2. Proper service of notice under section 148.
3. Classification of expenditure as revenue or capital.
4. Deduction under section 80-I without deducting carry forward losses.

Detailed Analysis:

1. Validity of Reopening the Assessment under Section 147:
The Revenue contended that the CIT(A) erred in holding that the reopening of the assessment was bad in law. The assessee argued that there was no failure on their part to disclose fully and truly all material facts necessary for the assessment. The Tribunal found that the reasons recorded by the AO for reopening the assessment did not indicate any failure on the part of the assessee to disclose material facts.
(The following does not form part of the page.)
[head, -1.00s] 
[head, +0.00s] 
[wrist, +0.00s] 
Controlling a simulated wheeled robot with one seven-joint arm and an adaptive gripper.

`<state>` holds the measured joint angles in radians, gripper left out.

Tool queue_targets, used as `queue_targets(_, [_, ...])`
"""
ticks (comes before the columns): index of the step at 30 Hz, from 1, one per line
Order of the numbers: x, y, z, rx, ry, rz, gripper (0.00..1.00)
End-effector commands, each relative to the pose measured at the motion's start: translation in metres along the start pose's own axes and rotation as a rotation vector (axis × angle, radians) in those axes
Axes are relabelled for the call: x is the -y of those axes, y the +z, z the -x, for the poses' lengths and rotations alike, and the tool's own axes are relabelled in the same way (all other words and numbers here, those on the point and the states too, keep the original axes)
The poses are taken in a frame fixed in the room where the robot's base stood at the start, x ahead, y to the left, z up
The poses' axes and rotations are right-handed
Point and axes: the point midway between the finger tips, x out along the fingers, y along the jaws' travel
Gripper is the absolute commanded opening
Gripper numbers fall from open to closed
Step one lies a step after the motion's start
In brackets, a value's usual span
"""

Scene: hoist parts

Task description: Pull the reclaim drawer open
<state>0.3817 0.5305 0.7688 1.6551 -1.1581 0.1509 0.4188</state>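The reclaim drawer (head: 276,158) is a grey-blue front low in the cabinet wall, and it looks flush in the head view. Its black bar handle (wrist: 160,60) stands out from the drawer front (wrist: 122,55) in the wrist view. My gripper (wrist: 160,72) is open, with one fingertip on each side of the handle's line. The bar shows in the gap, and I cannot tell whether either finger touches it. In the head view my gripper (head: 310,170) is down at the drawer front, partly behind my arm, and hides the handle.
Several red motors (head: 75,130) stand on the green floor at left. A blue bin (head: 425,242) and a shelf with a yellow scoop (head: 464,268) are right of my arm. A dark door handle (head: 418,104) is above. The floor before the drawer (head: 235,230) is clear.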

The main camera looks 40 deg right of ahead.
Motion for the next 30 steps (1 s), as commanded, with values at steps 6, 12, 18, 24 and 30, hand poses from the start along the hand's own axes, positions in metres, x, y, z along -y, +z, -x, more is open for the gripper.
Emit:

The Tribunal concluded that the reopening of the assessment beyond the period of four years was contrary to the proviso to section 147, as there was no failure on the part of the assessee to disclose fully and truly all material facts necessary for the assessment.

2. Proper Service of Notice under Section 148:
The Revenue argued that the notice under section 148 was sent by registered post and, therefore, should be presumed to have been served. The assessee contended that they had not received the notice and that the AO did not provide any evidence of the notice being served. The Tribunal found that the onus was on the Revenue to prove that the notice was served. Since the Revenue could not provide any evidence of the notice being served, the Tribunal held that the notice under section 148 was not properly served upon the assessee.

3. Classification of Expenditure as Revenue or Capital:
The Revenue contended that the CIT(A) erred in holding that the expenditure of Rs. 12.17 lakhs on the issue of right shares was revenue in nature. The assessee argued that the expenditure was rightly allowable under the IT Act. The Tribunal did not discuss this issue in detail as the orders of the authorities below were set aside on the legal issue of the validity of the reopening of the assessment.

4. Deduction under Section 80-I without Deducting Carry Forward Losses:
The Revenue contended that the CIT(A) erred in allowing the deduction under section 80-I without deducting carry forward losses. The assessee argued that the AO was not justified in deducting losses of Unit II again in the assessment year 1993-94 when the loss was adjusted against income from other units in the assessment year 1992-93 itself and was not carried forward. The Tribunal did not discuss this issue in detail as the orders of the authorities below were set aside on the legal issue of the validity of the reopening of the assessment.

Conclusion:
In conclusion, the Tribunal held that the reopening of the assessment under section 147 was invalid as there was no failure on the part of the assessee to disclose fully and truly all material facts necessary for the assessment. The Tribunal also held that the notice under section 148 was not properly served upon the assessee. Therefore, the orders of the authorities below were set aside, and the appeal of the Revenue was dismissed. The cross-objection of the assessee was rejected as infructuous.